For art historian Alena Mendez, social media has changed the market of art. 

"The art critics, galleries, the museums that traditionally set value to art are now being replaced by the likes and the comments," Mendez said.

But there’s no doubt NFTs can be profitable business. 

"There's a whole new culture of NFTs in flipping, so buying and reselling," Nolasco said.

Every time an NFT is sold or resold, the creator obtains at least 10% royalties.

For artist Jesus Martinez, NFTs changed his life.

"I would say financially, I help my parents out more than before," Martinez said.

The Mexican-American man went from selling flowers and oranges on the streets of Los Angeles to making thousands of dollars by selling his digital art pieces.

"It's a surreal feeling to be able to achieve dreams," he said.

There are people who criticize those who buy NFTs.

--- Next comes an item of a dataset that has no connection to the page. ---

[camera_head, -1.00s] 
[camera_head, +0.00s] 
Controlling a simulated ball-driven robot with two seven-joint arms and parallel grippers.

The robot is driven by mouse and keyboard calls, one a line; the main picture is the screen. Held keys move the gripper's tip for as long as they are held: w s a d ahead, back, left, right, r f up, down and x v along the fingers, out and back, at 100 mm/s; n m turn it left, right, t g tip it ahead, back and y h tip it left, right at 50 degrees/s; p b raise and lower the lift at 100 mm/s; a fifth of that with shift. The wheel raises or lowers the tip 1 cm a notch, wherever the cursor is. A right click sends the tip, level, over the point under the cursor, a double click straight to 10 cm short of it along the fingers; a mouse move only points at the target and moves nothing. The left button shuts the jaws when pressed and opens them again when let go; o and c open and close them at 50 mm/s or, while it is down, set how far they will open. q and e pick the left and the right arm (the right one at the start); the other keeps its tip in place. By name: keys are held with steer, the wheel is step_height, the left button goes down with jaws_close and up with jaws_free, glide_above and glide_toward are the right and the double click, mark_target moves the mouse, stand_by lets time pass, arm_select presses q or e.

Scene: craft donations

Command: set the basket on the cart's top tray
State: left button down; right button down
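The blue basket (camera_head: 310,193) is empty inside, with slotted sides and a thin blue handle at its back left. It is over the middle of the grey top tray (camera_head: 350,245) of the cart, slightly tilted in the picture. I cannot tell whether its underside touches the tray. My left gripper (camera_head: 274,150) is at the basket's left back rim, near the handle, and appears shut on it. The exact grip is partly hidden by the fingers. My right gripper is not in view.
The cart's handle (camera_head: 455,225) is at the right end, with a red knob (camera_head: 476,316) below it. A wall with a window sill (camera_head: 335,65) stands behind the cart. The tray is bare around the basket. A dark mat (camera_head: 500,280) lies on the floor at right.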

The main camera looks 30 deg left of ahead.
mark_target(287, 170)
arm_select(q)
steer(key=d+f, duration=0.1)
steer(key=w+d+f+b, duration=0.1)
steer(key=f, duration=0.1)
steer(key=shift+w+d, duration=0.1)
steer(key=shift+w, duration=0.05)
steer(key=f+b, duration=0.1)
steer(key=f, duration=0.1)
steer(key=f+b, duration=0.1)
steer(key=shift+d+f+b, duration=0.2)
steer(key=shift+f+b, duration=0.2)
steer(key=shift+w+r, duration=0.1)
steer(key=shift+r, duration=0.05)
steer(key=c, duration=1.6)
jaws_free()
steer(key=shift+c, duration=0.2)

Unlike a painting you can hang on the wall, NFTs are intangible. But the truth is, every day the number of NFT owners grows bigger because they either want to be part of what’s trending or just for the love of art. 

But experts in the industry say it might get tricky for those who obtain an NFT as an investment.  

"Anyone who buys any asset, whether that be real estate, physical real estate or digital NFTs should know that that asset could go up, and they hope it's going to go up again, and obviously also go down in value," Mendelson said. 

The mayor of Miami, Francis Suarez, is inviting NFT enthusiasts to the magic city by creating Miami’s own crypto coin and tech-friendly events. 

"We want to be the cryptocurrency capital of the world," Suarez said. "We think that the democratizing technology we’re seeing provides wealth for people across the spectrum. "

Whether or not NFTs will prevail, the power of the cloud will continue to evolve.